Goal of the exercise | Which lines hold the string "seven"? Copy every one of them.
::::
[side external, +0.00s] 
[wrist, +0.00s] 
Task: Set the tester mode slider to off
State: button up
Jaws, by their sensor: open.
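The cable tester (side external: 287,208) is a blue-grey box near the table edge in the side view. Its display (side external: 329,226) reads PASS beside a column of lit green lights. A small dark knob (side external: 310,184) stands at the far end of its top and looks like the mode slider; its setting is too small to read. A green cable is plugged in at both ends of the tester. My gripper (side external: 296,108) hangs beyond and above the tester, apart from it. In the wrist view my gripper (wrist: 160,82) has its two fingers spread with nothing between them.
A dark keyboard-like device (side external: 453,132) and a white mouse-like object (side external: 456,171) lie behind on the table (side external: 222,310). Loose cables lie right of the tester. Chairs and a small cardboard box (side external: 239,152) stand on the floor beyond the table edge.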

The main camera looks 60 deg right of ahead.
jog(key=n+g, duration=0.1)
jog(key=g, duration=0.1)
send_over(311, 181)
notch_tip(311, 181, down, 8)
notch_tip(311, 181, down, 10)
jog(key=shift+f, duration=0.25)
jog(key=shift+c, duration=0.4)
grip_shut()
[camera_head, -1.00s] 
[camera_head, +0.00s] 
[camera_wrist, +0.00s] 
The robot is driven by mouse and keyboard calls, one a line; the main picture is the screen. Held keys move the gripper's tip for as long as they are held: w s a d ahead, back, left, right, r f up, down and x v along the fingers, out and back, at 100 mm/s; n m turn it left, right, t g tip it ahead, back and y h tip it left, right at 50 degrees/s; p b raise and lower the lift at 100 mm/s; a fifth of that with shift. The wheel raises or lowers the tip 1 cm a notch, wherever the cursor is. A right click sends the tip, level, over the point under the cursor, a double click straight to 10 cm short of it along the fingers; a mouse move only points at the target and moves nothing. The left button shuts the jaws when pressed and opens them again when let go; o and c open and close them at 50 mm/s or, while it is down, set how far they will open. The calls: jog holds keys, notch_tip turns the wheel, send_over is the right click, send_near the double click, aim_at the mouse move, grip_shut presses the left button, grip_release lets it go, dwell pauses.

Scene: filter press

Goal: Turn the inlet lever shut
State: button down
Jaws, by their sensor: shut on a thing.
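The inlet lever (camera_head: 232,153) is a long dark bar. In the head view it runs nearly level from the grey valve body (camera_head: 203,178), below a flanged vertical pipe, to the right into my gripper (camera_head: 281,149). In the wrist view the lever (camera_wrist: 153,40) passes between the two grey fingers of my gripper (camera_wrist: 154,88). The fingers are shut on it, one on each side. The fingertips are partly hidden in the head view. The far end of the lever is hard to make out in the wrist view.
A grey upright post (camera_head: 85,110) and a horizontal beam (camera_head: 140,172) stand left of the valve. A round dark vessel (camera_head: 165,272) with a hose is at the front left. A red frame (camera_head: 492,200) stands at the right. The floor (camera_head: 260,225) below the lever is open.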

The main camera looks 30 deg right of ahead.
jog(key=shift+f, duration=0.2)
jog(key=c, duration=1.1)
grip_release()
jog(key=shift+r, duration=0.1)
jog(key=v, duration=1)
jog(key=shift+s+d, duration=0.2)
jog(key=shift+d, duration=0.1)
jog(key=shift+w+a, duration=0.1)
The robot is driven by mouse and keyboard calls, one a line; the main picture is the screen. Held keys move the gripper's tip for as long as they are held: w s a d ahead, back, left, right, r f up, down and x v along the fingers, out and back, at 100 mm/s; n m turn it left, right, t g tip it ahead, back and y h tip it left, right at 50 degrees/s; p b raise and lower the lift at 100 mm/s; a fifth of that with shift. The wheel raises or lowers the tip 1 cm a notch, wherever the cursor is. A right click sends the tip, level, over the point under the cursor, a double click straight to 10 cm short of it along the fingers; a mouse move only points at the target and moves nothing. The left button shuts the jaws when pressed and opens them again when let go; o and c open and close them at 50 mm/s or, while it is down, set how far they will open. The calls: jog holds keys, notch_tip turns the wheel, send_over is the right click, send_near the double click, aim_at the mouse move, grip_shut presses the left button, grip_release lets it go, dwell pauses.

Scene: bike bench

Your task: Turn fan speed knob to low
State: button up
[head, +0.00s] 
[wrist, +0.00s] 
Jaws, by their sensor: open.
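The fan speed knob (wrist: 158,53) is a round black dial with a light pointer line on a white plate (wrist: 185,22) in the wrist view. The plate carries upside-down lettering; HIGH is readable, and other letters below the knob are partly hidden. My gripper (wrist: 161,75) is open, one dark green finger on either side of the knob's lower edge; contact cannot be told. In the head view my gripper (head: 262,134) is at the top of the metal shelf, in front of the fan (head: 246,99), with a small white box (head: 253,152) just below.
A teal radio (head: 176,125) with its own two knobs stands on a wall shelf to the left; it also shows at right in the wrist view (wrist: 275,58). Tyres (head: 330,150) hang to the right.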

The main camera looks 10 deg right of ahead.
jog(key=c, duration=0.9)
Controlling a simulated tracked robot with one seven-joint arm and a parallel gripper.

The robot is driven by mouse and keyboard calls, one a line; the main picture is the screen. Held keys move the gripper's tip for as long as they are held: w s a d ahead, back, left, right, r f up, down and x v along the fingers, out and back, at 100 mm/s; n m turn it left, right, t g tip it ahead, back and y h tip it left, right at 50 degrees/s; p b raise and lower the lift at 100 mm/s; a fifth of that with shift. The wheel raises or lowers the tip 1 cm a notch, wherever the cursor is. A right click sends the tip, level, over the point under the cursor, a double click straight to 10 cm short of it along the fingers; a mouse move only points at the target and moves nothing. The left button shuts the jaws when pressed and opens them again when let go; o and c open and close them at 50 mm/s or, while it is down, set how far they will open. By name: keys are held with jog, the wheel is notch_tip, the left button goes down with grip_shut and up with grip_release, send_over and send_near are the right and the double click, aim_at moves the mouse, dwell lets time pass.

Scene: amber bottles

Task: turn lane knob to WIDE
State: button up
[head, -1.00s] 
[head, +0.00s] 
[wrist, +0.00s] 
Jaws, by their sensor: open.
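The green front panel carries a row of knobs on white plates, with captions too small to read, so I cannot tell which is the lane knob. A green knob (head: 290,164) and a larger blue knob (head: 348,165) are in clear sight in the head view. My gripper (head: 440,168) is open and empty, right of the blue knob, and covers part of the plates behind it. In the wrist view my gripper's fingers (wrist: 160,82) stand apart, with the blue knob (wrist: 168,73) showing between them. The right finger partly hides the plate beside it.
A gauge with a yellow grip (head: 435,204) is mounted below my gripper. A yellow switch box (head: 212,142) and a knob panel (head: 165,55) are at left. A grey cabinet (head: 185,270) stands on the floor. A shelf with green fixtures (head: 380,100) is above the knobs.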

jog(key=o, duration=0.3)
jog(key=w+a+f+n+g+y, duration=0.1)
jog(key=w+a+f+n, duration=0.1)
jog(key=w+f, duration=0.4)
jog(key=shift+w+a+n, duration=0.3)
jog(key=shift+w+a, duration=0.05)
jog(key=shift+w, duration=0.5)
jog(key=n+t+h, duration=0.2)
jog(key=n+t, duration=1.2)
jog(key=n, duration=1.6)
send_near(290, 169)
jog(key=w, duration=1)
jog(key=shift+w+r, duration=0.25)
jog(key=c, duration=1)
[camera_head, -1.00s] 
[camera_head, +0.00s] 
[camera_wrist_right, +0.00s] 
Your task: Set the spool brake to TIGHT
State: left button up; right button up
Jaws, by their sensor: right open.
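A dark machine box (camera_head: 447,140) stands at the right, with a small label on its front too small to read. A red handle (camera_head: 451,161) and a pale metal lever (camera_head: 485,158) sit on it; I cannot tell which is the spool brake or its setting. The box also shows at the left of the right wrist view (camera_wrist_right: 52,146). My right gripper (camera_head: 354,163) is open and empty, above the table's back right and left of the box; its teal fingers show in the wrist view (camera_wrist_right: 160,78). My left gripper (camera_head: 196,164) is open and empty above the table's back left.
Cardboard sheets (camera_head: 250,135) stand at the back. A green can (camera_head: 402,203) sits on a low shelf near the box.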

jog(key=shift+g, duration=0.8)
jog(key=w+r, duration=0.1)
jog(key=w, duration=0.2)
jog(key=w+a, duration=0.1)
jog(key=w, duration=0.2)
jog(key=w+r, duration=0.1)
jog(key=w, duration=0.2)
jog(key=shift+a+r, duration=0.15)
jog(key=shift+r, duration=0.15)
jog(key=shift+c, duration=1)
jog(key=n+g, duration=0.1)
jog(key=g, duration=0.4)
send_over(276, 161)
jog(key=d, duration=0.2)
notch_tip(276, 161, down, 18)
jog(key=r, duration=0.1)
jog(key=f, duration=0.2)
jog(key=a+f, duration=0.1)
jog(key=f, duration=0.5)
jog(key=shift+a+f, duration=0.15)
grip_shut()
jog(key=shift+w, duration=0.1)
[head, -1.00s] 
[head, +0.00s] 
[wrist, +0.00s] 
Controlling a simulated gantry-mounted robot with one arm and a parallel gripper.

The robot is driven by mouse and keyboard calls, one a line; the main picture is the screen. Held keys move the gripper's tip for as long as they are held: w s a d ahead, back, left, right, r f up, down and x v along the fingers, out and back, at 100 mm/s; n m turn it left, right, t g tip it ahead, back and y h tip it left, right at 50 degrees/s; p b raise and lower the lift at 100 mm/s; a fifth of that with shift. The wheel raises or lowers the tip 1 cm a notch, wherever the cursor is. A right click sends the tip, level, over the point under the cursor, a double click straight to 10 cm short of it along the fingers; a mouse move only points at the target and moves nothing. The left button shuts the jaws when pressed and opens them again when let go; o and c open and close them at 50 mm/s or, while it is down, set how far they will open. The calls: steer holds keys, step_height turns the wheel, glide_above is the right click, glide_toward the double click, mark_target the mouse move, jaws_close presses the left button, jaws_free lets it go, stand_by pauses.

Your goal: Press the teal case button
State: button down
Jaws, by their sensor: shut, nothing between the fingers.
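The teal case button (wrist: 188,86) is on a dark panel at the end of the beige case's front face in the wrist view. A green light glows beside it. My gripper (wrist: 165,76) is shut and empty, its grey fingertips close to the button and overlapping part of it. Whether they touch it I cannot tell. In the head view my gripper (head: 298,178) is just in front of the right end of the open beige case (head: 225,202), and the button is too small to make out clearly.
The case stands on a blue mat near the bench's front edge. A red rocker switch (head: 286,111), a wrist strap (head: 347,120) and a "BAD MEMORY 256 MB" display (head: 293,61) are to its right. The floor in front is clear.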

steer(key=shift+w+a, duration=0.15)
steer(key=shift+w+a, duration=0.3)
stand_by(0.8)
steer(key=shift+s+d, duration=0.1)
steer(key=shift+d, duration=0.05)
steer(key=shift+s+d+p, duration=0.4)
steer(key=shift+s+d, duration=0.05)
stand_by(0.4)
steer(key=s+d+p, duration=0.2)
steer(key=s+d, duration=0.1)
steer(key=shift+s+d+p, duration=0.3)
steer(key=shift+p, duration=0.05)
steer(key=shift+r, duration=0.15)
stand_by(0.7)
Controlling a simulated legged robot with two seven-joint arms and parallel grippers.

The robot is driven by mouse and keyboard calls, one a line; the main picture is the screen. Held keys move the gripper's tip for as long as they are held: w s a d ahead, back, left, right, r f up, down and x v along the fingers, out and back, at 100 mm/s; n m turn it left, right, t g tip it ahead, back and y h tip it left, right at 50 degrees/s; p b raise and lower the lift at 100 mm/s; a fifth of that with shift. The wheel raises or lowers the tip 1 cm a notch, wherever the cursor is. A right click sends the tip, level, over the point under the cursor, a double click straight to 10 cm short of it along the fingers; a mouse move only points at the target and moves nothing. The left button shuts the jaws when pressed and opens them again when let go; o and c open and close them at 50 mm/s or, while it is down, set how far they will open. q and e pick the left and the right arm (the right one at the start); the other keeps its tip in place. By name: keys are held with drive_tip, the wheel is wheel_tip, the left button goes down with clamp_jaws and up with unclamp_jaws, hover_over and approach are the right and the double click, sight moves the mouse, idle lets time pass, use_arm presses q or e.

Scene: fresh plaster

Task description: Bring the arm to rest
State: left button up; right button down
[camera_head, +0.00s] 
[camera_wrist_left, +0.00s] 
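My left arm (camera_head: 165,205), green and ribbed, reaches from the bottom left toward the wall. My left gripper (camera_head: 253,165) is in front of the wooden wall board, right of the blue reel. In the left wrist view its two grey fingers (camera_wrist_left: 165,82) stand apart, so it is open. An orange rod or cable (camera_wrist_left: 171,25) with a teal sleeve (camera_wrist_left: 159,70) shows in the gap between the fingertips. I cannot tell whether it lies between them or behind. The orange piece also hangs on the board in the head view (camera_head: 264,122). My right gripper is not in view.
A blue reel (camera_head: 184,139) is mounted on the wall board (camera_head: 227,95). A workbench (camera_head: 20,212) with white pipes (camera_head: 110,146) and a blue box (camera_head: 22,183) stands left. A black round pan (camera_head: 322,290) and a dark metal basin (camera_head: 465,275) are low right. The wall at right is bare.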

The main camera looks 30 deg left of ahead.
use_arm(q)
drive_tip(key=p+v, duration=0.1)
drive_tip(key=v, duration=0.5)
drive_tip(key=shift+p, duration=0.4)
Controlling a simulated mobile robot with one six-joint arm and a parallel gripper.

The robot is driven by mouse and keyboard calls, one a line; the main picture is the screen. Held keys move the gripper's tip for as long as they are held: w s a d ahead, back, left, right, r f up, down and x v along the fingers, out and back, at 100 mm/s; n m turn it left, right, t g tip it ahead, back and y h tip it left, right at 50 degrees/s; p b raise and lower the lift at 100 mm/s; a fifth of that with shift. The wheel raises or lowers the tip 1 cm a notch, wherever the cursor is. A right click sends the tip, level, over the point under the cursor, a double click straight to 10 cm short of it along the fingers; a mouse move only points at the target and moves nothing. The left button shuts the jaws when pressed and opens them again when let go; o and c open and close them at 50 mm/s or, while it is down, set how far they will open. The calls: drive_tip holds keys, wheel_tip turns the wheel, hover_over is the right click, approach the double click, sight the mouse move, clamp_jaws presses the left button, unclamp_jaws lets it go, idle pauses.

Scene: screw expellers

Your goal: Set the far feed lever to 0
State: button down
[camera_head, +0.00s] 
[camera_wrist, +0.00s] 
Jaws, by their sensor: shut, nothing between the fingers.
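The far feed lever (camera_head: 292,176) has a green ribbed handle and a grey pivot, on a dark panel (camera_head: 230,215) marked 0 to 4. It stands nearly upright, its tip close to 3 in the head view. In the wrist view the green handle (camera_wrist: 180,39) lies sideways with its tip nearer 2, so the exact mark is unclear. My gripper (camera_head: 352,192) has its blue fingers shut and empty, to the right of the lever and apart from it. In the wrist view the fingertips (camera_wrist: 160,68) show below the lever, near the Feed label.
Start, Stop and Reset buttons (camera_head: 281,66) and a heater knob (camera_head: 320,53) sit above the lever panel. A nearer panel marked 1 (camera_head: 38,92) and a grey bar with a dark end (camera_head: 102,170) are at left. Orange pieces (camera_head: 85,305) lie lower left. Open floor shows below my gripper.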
::::
Solved exercise |
Controlling a simulated tracked robot with one seven-joint arm and a parallel gripper.
Controlling a simulated legged robot with two seven-joint arms and parallel grippers.

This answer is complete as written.